In building the system, cooperation from supplying manufacturers is vital. Most of them are small and medium-sized manufacturers. In order to facilitate the preparation of analytical data of chemicals by the suppliers, Hitachi matched the data input requirements to the 25 chemical groups that are standardized by a trade association, the Japan Green Procurement Survey Standardization Initiative.

In addition, Hitachi asks all suppliers to fully adopt environmental conservation activities. Thus, one of the objectives of the group by the end of fiscal 2006 is to have all of its major suppliers be "Green Suppliers," meaning that they not only understand and cooperate with Hitachi's green procurement standards, but have also acquired external environmental certification such as ISO 14001. To cater to the needs of small and medium-sized manufacturers, Hitachi established an environmental management certification system that can be acquired at less cost but at the same time embraces the particular viewpoints put forth by Hitachi. Consultation is also provided to promote environmental management by suppliers. To date, about 70 percent of the suppliers have qualified as Green Suppliers.

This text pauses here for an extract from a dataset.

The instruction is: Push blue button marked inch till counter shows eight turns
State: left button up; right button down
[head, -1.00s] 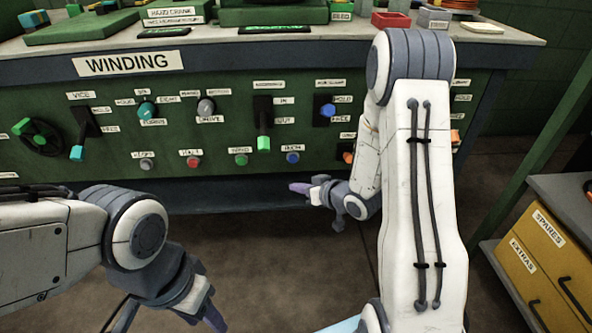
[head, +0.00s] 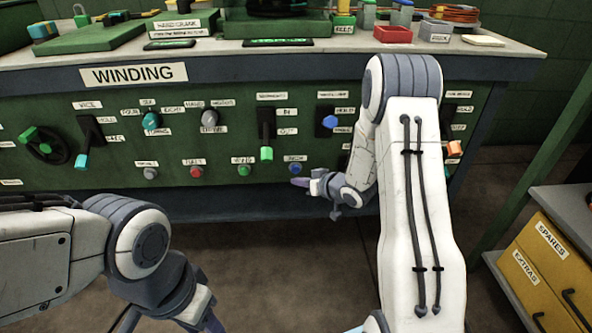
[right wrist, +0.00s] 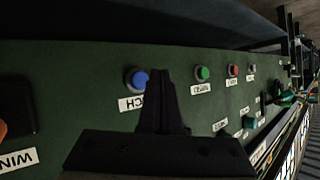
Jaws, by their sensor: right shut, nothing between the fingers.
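The blue button (head: 296,168) sits at the right end of a row of round buttons low on the green panel. Its small label above is blurred in the head view. In the right wrist view the blue button (right wrist: 137,79) shows beside the fingertips, its label partly covered and ending in "CH". My right gripper (head: 299,183) is shut and empty, its tip just below the button in the head view. I cannot tell whether it touches. My left gripper (head: 172,322) hangs low at the left, cut by the frame edge. No counter reading is legible.
A green button (head: 244,170), a red button (head: 197,172) and a grey button (head: 150,173) lie left of the blue one. A green-tipped lever (head: 266,153) and a blue knob (head: 330,122) are above. A yellow drawer cabinet (head: 540,250) stands at the right.

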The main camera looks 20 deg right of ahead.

The Integrated Management System for Chemical Substances Contained in Hitachi Products was deployed as a model in three group companies from June 2005, and now is being extended to the entire group. By the time of the implementation of the European Union's Restriction of Hazardous Substances (RoHS) Directive in June 2006, this system will be working in all of Hitachi's nearly 700 group companies that are subject to the RoHS Directive.

Hitachi believes that its attitude to promote environmental impact reduction in its group companies as well as suppliers in the supply chain will underpin its global activities that work towards building a sustainable society, and that it can be an enormous power to transform society.